Horyuji, our first stop, is quiet in the morning right after it opens with very few tourists.  We can walk across the raked gravel and wonder at the still-standing structures.  There were many other buildings that were burned down over time but these somehow survived, although many parts have been replaced and repaired over the centuries.   

Our second stop is its antithesis in environment: Todai-ji, the largest wooden structure in Japan with a massive bronze Buddha inside.  In the afternoon it is flooded with tourists as well as herds of roving deer famous for their freedom in this park.  We read they have been biting visitors who have been teasing them with food.  They are trained to bow their head three times when begging for food, which our guide showed us how to encourage.  Some deer are sleek and some are mangy  – the effects of overpopulation are visible.  And it is necessary to watch ones step to avoid deer droppings and to watch ones arms to avoid knocking into another visitor taking a photo.

Claudia feeding a deer

The enormous Buddha statue is impressive as well as other ancient artifacts around the main temple site. 

In addition to stands offering food for the deer, there are innumerable stands, once again, selling green tea softserve ice cream, which now seems endemic wherefore there are tourists.

We have a wonderful guide who lived for 5 years in San Bruno, CA as a Mitsubishi bank manager and from him we hear about the struggles of Japanese who send their children abroad for education and then see their culture disappear in the miasma of other sets of behavior and language adopted by the next generation.  A pattern happening all over the world.

As I end this blog for this wonderful journey, I contemplate how some other cultures, mainly in Europe, live with remnants of their past in the shape of their ancestral buildings, such as village cottages in the Cotswolds, stone buildings and castles of Germany, and the bridges and squares of old Prague.   But the past seems more pervasive in Japan, where the older temples and small houses stand everywhere in their narrow spaces, in stark contrast with large modern structures growing up around them and where neighborhood shrines are still regularly visited.   Despite the great disparity between new and old, the Japanese seems to carry a greater continuum of their culture with them today through their attitude and behavior towards each other.  Polite and efficient, genuinely helpful to others and gentle in manner.  It is easy to transpose these characteristics back in time to the fabled eras of honored Samurai men and cherry-blossom maidens.   

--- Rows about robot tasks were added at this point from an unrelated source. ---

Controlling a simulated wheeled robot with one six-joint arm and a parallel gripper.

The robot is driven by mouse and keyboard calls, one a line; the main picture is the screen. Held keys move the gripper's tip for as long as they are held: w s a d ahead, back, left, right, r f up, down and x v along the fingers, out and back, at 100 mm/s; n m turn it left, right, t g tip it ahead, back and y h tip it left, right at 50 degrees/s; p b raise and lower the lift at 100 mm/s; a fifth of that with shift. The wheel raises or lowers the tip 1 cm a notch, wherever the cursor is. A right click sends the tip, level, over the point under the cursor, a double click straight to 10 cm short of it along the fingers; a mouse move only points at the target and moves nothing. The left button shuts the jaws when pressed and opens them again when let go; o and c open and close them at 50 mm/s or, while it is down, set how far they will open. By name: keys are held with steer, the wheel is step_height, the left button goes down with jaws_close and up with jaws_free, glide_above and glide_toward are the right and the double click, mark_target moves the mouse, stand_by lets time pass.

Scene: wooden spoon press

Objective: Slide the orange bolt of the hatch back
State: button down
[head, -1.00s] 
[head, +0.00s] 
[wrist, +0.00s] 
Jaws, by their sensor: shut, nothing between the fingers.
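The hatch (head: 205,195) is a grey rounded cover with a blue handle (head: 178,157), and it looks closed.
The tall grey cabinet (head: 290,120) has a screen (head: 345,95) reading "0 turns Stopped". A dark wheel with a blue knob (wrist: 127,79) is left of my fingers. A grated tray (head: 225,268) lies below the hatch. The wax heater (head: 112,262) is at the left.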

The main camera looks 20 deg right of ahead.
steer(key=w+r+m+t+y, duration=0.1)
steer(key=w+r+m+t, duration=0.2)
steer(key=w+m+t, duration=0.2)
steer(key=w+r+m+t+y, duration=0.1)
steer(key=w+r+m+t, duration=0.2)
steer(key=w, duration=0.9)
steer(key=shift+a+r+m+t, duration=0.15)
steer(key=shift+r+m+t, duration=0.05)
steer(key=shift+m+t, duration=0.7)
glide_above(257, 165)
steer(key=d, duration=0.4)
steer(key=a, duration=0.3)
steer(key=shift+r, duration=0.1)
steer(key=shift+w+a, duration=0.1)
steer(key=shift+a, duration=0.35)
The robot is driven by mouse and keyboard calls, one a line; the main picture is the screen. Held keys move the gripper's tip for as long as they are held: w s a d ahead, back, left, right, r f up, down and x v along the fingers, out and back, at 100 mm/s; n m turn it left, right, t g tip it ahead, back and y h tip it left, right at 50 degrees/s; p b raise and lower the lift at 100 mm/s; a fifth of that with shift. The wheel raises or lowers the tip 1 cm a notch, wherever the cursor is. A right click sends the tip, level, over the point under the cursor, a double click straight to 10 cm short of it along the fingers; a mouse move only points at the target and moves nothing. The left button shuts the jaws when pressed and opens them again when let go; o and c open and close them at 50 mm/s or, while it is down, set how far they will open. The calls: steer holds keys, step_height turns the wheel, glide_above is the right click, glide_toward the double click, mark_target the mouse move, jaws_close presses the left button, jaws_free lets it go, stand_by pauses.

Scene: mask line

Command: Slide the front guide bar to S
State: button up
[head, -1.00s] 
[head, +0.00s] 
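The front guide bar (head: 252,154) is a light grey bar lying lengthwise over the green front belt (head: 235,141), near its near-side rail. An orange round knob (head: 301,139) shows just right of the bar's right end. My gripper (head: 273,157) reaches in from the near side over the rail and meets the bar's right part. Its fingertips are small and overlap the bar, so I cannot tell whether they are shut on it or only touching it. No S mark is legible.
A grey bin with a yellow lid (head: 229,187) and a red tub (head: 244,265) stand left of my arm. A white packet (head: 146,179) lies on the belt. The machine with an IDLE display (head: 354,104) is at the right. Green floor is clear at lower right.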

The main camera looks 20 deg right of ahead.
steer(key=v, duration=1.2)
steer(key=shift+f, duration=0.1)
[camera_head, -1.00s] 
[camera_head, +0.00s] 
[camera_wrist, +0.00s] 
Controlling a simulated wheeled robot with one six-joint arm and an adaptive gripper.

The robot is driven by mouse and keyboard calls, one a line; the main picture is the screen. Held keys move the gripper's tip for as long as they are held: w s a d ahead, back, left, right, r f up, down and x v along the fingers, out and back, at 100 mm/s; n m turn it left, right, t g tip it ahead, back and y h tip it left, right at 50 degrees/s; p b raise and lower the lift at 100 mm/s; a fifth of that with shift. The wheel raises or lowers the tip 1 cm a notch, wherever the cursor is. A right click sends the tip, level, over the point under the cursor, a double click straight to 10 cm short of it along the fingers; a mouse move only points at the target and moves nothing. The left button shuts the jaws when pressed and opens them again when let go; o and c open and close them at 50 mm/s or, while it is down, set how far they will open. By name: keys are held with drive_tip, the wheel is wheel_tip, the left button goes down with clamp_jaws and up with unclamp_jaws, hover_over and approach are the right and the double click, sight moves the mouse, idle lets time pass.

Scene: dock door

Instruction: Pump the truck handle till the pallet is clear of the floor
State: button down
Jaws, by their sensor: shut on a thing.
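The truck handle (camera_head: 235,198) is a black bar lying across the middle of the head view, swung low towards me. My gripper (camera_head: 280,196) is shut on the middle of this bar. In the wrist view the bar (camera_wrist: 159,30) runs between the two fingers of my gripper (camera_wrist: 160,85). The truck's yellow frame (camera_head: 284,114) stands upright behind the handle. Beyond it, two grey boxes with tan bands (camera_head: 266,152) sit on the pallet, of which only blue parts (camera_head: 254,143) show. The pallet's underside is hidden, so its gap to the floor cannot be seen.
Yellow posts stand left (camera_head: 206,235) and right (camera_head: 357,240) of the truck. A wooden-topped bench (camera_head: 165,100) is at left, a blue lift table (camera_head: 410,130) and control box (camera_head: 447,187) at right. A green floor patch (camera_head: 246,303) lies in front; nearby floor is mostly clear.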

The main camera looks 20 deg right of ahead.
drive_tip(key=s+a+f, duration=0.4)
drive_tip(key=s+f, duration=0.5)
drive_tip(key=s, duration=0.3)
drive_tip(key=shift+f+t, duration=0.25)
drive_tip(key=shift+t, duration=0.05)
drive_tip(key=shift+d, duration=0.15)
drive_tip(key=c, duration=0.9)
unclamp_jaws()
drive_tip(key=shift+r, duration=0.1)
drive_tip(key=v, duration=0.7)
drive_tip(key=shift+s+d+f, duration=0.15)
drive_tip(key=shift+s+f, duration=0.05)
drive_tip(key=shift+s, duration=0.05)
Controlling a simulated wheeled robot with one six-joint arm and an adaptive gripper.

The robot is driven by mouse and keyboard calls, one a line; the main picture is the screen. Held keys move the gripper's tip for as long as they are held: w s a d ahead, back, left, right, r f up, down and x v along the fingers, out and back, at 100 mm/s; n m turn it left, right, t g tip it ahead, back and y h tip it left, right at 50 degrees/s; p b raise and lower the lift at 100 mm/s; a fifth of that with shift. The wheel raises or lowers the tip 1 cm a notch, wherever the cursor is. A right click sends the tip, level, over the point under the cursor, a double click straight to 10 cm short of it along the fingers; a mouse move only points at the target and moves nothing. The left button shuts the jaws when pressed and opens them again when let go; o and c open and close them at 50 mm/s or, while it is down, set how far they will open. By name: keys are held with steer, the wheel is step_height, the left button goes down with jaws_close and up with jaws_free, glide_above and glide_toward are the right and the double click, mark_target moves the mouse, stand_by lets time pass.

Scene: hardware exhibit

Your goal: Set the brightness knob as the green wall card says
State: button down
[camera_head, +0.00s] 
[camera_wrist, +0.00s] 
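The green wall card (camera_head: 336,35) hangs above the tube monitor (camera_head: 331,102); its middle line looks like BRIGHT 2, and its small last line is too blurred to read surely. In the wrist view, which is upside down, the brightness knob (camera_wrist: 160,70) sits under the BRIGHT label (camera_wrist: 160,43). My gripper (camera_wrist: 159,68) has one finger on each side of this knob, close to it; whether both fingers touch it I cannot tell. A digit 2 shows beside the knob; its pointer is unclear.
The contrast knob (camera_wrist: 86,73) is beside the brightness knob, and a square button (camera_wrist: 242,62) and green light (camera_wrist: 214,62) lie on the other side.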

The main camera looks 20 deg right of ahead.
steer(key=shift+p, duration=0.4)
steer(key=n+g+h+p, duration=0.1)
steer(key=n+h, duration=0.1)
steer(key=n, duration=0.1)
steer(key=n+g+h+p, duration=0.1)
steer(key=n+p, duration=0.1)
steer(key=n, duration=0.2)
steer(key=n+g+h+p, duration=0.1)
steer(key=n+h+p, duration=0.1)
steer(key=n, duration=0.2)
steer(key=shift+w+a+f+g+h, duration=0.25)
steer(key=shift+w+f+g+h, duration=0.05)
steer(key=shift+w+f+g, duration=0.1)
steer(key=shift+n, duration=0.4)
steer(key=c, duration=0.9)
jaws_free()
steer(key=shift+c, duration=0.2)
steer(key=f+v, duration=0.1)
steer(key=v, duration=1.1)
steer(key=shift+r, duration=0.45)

We end our journey together with a dinner at an unusual restaurant around the corner from our hotel and a last morning walk to the Nijo Castle before heading for the airport.   What will we each remember foremost of this trip?   I haven’t yet asked the others but for me the visits to the Frank Lloyd Wright Buildings and to Meiji-Mura will stand out as highlights.  The Wright buildings stand at the end of the Meiji period before World War II and are emblematic of the great changes wrought by industrialization and contact with the developments of Europe.   But I also flash back on the incredible wooden temples which remain as the symbol of Japan and which are so unique in the world and universally acclaimed of outstanding beauty.  Japan, as always, shows herself as a land of great contrasts.